なお、このカチオン系高分子凝集剤の添加量を、集塵水に対して5mg/Lとしたこと以外は上記と同様にして粗粒分離器で粗粒ダストの分離回収を行ったところ、回収率は高いものの、回収ダストの含水率が60%に上昇したことにより、トラック輸送の際、水が荷台より流れ出るなどの不具合がでた。
本発明の転炉排ガス集塵水の処理方法の実施の形態の形態を示す系統図である。
符号の説明
1 集塵器
2 粗粒分離器
3 シックナー
4 集塵水槽

Claims (4)

  1. 転炉排ガスを湿式集塵器にて湿式集塵処理して得られるダストを含む集塵水を粗粒分離器に導入して粗粒ダストを分離した後、シックナーで凝集沈殿処理する転炉排ガス集塵水の処理方法において、該湿式集塵器の出口から該粗粒分離器の間の集塵水及び/又は粗粒分離器に高分子凝集剤を添加することを特徴とする転炉排ガス集塵水の処理方法。

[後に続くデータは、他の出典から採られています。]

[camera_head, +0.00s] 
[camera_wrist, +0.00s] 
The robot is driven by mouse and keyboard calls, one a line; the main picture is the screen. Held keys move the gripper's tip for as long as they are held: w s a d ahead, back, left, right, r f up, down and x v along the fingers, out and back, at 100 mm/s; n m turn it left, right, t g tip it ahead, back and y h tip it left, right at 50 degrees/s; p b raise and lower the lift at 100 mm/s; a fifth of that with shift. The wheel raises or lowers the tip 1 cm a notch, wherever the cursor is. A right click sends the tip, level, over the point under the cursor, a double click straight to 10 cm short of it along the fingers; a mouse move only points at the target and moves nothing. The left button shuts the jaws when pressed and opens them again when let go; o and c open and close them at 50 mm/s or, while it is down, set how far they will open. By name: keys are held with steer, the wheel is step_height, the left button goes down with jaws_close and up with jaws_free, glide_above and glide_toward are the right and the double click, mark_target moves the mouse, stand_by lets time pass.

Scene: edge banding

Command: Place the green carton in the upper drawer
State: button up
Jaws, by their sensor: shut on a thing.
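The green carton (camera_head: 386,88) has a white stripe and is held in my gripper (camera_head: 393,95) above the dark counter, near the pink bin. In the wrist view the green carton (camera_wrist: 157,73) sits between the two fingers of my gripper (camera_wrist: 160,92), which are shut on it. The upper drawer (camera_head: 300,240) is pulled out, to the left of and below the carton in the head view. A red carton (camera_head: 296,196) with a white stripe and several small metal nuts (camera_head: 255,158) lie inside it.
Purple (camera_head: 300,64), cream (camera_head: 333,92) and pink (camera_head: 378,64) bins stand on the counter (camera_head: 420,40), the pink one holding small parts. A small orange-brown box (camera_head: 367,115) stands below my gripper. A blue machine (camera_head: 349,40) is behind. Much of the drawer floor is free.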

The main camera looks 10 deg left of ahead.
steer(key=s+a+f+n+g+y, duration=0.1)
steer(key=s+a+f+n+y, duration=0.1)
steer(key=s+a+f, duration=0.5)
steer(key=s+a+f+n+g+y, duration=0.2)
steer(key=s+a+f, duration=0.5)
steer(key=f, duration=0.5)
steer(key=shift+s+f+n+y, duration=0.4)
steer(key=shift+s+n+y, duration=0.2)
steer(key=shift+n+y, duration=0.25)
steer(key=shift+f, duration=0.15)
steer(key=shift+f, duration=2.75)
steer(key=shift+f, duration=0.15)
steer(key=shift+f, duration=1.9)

  2. 請求項1において、該高分子凝集剤の添加量が該集塵水に対して1〜10mg/Lであることを特徴とする転炉排ガス集塵水の処理方法。
  3. 請求項1又は2において、該高分子凝集剤がカチオン系高分子凝集剤であることを特徴とする転炉排ガス集塵水の処理方法。
  4. 請求項1ないし3のいずれか1項において、該粗粒分離器で分離される粗粒ダストの含水率が10〜50量%であることを特徴とする転炉排ガス集塵水の処理方法。